Говорит, получилось искренне, понравилось Тарковскому. Прочитал мои «Дребезги».

— Надо поговорить… Мне кажется, Вы хотите это очень дешево продать… Начало даже поразило меня: что это — новый жанр, подумал я… Это стоит гораздо больше, гораздо глубже, чем просто грустная, сентиментальная новелла, в общем, поговорим.

Бунин пишет о Толстом:

— Главней же всего, что у него были зачатки туберкулеза (дающего, как известно, тем, кто им поражен, даже и духовный склад совсем особый)! Может быть, это и ко мне относится. Я пролежал в туб. санатории три года и потом долго ходил на костылях. Вся жизнь моя так или иначе окрашена туб. светом. Этим исследованием надо заняться. К тому же друг Толька и его семья. Почему-то я с ним не прекращаю связи, дорожу ею, думаю о Тольке. В некотором смысле, мы даже родня, хоть и разными формами туберкулеза болели. Не сегодня, конечно, об этом писать.

27 ноября 1968

У Бунина:

— Шопенгауэр говорит, что большинство людей выдает слова за мысли, большинство писателей мыслят только ради писания.
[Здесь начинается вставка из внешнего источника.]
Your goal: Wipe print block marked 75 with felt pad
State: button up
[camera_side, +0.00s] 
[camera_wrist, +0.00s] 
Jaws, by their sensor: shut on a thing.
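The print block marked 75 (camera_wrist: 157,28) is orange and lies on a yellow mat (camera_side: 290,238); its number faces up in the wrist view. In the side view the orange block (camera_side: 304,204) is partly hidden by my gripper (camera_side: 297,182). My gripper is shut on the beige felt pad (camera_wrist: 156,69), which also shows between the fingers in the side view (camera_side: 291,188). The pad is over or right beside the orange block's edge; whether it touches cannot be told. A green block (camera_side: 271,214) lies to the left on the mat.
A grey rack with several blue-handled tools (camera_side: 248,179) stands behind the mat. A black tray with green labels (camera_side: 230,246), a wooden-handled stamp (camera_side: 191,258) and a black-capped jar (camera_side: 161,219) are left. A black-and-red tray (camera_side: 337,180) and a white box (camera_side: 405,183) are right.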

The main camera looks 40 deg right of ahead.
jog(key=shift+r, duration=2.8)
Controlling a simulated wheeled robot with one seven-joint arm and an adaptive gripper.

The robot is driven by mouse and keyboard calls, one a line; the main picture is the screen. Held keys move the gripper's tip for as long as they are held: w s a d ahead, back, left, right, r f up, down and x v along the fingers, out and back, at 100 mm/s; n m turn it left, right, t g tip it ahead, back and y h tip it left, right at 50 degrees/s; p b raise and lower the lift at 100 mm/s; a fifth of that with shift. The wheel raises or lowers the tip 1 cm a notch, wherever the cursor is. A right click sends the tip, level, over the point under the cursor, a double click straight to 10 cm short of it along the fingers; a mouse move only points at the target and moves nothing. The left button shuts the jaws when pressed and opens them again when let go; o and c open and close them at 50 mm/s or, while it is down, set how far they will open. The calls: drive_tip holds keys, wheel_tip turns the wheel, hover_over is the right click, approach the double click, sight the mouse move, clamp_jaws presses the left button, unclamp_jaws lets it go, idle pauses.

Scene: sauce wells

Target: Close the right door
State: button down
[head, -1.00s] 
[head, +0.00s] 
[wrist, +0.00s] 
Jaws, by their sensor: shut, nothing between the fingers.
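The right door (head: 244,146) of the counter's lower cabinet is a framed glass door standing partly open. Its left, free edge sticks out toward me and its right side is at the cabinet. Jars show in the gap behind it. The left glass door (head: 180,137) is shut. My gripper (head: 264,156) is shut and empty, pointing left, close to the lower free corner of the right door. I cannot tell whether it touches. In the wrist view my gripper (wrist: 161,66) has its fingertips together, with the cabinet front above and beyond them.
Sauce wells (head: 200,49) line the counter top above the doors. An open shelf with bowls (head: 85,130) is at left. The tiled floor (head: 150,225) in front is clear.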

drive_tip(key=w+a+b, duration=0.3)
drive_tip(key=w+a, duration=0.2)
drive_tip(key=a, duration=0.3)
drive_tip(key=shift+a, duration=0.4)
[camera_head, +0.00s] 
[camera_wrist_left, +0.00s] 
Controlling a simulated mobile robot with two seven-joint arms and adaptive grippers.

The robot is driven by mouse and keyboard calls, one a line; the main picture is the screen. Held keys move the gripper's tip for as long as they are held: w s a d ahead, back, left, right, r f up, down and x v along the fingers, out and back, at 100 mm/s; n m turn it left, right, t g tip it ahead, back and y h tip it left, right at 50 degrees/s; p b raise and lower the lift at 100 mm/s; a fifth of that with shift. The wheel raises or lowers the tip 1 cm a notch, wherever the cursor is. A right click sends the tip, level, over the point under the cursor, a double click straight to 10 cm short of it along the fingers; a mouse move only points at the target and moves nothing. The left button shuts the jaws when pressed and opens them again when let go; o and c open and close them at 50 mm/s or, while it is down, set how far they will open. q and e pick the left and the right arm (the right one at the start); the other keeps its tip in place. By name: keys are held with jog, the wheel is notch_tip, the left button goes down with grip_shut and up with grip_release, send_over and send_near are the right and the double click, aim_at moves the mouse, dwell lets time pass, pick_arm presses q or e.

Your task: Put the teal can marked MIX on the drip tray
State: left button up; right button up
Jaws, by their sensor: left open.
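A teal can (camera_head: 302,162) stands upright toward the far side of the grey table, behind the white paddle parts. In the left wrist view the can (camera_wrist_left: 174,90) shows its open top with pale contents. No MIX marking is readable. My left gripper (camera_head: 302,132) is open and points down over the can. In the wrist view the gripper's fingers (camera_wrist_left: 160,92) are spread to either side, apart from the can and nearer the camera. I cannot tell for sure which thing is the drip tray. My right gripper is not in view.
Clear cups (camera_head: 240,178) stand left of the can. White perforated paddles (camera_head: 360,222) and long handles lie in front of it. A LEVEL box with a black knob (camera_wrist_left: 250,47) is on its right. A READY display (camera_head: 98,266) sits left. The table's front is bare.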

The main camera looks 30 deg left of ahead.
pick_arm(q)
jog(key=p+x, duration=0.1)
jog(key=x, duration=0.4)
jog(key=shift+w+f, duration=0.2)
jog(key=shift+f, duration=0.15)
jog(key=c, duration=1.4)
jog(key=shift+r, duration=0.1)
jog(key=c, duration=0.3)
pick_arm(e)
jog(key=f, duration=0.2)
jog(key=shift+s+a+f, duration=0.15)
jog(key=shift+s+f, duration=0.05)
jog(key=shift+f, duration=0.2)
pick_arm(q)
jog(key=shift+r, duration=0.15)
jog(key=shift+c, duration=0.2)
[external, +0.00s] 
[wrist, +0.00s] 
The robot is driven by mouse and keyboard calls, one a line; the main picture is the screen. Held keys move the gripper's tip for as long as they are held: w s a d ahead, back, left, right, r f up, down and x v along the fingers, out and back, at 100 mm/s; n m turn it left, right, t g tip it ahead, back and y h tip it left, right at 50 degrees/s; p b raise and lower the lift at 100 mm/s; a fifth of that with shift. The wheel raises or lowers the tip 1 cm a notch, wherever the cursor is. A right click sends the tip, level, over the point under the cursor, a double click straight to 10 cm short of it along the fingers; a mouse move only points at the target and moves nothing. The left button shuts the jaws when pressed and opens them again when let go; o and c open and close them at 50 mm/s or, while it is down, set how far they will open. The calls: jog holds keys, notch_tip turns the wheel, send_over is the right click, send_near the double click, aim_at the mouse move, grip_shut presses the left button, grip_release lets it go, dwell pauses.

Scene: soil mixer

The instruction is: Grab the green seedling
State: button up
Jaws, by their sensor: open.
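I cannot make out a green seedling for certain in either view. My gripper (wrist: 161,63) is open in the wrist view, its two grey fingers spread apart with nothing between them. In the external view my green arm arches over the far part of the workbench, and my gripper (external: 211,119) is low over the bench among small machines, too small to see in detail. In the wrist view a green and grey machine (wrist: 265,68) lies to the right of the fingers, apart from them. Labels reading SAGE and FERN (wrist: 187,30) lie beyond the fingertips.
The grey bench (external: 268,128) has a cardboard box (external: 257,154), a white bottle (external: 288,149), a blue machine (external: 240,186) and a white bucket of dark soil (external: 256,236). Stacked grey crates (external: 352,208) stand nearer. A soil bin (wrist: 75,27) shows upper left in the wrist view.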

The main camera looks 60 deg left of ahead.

Это можно применить ко многим, даже очень большим писателям.

Толстой мечтал «довести свое свиноводство до полного совершенства».

Я сижу в студии, идет тракт, болтовня артистов, истошный крик Алексея Бурова, бедлам, неразбериха, то же самое, только с болями вдобавку у меня в голове. Круг мешанины в голове, сумбура отрывков мыслей, забот, желаний.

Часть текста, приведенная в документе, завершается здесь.